>> start
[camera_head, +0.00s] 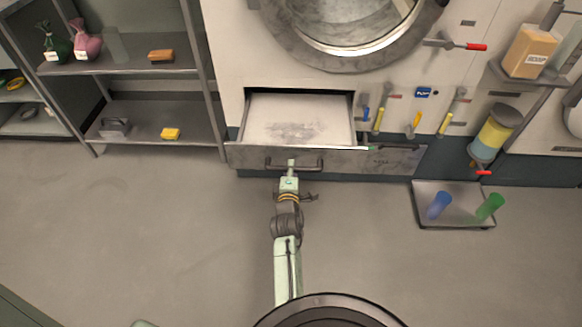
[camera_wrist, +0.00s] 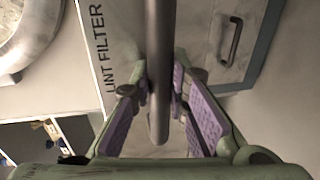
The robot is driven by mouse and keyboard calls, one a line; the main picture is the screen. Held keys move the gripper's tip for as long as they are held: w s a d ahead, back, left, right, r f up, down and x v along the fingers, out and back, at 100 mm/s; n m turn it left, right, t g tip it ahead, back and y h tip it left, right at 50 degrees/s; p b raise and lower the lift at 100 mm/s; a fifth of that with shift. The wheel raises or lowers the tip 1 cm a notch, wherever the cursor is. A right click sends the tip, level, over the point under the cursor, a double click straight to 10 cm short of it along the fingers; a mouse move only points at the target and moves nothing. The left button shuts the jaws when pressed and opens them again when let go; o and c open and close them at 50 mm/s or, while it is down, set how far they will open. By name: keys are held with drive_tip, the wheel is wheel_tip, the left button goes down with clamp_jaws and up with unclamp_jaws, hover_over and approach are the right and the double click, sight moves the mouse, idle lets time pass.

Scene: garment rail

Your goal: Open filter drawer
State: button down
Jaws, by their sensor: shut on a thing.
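The filter drawer (camera_head: 245,158) is pulled out from the front of the machine below the round door. Its pale interior, with a grey patch of lint, shows from above. Its bar handle (camera_head: 313,167) is on the front panel. My gripper (camera_head: 291,168) is at the middle of this handle. In the wrist view the handle bar (camera_wrist: 160,50) runs between the purple finger pads of my gripper (camera_wrist: 160,95), which is shut on it. The panel beside it reads "LINT FILTER". The exact pad contact is partly hidden by the bar.
A shelf rack (camera_head: 125,100) with bags and small blocks stands at the left. A tray (camera_head: 455,222) with a blue and a green cup lies on the floor at the right. Coloured valve levers (camera_head: 415,122) are right of the drawer. The floor before the drawer is clear.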

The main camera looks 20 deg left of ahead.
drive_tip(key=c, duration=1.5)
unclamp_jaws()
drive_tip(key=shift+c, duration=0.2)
>> end
→ **WORK TO COMPLETE**
Your task is to reproduce exactly the lines from the start of the data above through the line containing "State: button down", leaving every picture out.

→ **FINAL RESULT**
[camera_head, +0.00s] 
[camera_wrist, +0.00s] 
The robot is driven by mouse and keyboard calls, one a line; the main picture is the screen. Held keys move the gripper's tip for as long as they are held: w s a d ahead, back, left, right, r f up, down and x v along the fingers, out and back, at 100 mm/s; n m turn it left, right, t g tip it ahead, back and y h tip it left, right at 50 degrees/s; p b raise and lower the lift at 100 mm/s; a fifth of that with shift. The wheel raises or lowers the tip 1 cm a notch, wherever the cursor is. A right click sends the tip, level, over the point under the cursor, a double click straight to 10 cm short of it along the fingers; a mouse move only points at the target and moves nothing. The left button shuts the jaws when pressed and opens them again when let go; o and c open and close them at 50 mm/s or, while it is down, set how far they will open. By name: keys are held with drive_tip, the wheel is wheel_tip, the left button goes down with clamp_jaws and up with unclamp_jaws, hover_over and approach are the right and the double click, sight moves the mouse, idle lets time pass.

Scene: garment rail

Your goal: Open filter drawer
State: button down

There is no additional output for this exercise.